The change of course by the White House was a big victory for Senator John McCain, the Arizona Republican who was Mr Bush's rival for their party's presidential nomination in 2000, and is likely to make a second run in 2008.

Last month, Mr McCain crafted a resolution outlawing "degrading, cruel and inhumane" treatment of detainees that passed the Senate by 90 votes to nine.

Vice-President Dick Cheney lobbied senators in person to revoke the amendment, but was undercut when the Republican- controlled House, normally more obedient to the White House, also voted by an overwhelming margin for a similar measure.

To continue resistance, George Bush would have had to issue the first presidential veto of his near-five years in office, effectively in support of torture. As Mr McCain and other Republicans reminded him, this would have been a disastrous blow to the image abroad of the US, already tarnished by the renditions row, and allegations the CIA operated secret prisons for terror suspects abroad.

In the end, only cosmetic adjustments to the wording were made. The deal, Mr Bush said, "will make it clear to the world that this government does not torture and that we adhere to the international convention of torture, whether it be here at home or abroad."

Mr McCain called the agreement "a message to the world that the US is not like the terrorists". The most obvious loser is Mr Cheney, in effect disavowed by his own boss.

But there could yet be problems. Though the Senate Armed Service Committee is fully behind the amendment, the Republican Congressman who chairs the corresponding House committee, Duncan Hunter, said he would not support it unless further changes were made.

In a poll, 38 per cent of Americans said they supported torture to interrogate terror suspects. The Ipsos Mori poll, carried out in nine countries, found 30 per cent of Britons backed its use. Germany and France had similar results to Britain.

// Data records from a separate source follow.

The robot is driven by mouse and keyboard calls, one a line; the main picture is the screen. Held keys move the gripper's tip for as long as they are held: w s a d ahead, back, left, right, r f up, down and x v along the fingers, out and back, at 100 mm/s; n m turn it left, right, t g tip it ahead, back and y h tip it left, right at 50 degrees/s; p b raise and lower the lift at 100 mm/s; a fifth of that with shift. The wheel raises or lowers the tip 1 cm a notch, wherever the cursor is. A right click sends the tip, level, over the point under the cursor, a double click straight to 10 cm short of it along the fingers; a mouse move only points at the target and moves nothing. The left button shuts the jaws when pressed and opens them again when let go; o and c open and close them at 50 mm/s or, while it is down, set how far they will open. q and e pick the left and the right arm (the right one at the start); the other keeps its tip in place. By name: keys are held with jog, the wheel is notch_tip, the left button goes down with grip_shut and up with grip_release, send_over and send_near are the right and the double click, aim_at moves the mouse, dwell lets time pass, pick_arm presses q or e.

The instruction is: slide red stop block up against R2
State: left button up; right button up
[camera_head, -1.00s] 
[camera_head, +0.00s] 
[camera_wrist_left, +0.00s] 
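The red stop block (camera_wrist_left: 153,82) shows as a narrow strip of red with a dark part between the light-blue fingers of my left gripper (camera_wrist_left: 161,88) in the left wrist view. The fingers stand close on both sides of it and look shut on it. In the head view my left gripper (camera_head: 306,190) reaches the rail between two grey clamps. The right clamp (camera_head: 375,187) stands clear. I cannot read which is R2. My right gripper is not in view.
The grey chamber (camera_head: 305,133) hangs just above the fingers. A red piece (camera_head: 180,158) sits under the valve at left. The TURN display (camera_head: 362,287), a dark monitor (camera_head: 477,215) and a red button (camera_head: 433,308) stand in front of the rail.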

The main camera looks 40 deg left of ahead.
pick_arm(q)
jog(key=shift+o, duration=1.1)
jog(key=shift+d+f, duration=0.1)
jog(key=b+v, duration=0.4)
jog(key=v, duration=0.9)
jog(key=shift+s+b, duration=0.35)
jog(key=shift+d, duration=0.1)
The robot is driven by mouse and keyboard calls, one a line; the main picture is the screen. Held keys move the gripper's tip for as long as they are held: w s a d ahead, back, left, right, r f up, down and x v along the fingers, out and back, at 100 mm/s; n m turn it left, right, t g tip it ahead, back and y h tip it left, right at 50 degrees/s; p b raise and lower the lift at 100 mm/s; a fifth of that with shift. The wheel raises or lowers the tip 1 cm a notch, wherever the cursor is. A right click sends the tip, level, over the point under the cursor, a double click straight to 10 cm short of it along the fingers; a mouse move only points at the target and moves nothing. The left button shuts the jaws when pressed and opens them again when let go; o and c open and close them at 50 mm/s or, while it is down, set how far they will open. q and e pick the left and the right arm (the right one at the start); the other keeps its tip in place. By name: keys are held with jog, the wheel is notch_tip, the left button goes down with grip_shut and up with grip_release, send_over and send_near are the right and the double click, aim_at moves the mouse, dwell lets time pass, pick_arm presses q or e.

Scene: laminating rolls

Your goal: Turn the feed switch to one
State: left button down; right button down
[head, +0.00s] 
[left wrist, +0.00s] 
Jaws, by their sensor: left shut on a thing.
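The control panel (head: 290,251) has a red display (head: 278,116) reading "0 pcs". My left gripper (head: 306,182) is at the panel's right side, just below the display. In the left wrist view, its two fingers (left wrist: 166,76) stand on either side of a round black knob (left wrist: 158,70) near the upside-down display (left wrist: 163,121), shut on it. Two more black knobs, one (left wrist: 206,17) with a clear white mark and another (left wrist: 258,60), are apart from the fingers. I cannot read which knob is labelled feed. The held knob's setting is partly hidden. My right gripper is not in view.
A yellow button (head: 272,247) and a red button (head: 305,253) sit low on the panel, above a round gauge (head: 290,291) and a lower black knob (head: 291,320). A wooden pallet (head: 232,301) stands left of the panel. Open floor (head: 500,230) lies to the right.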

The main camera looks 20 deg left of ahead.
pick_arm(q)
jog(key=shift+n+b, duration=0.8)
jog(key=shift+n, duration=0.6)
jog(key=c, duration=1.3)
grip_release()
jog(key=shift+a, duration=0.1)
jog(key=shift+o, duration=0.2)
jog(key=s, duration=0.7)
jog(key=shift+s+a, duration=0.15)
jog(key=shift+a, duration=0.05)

Amnesty International, which disclosed in The Independent yesterday that the UK authorities failed to interview four men detained for four years under terror legislation, called the findings "deeply worrying". A spokesman, Mike Blakemore, said: "People are losing sight of the horrific reality of torture, enabling the UK to turn a blind eye to other countries' torture records by seeking 'memoranda of understanding' with countries like Algeria.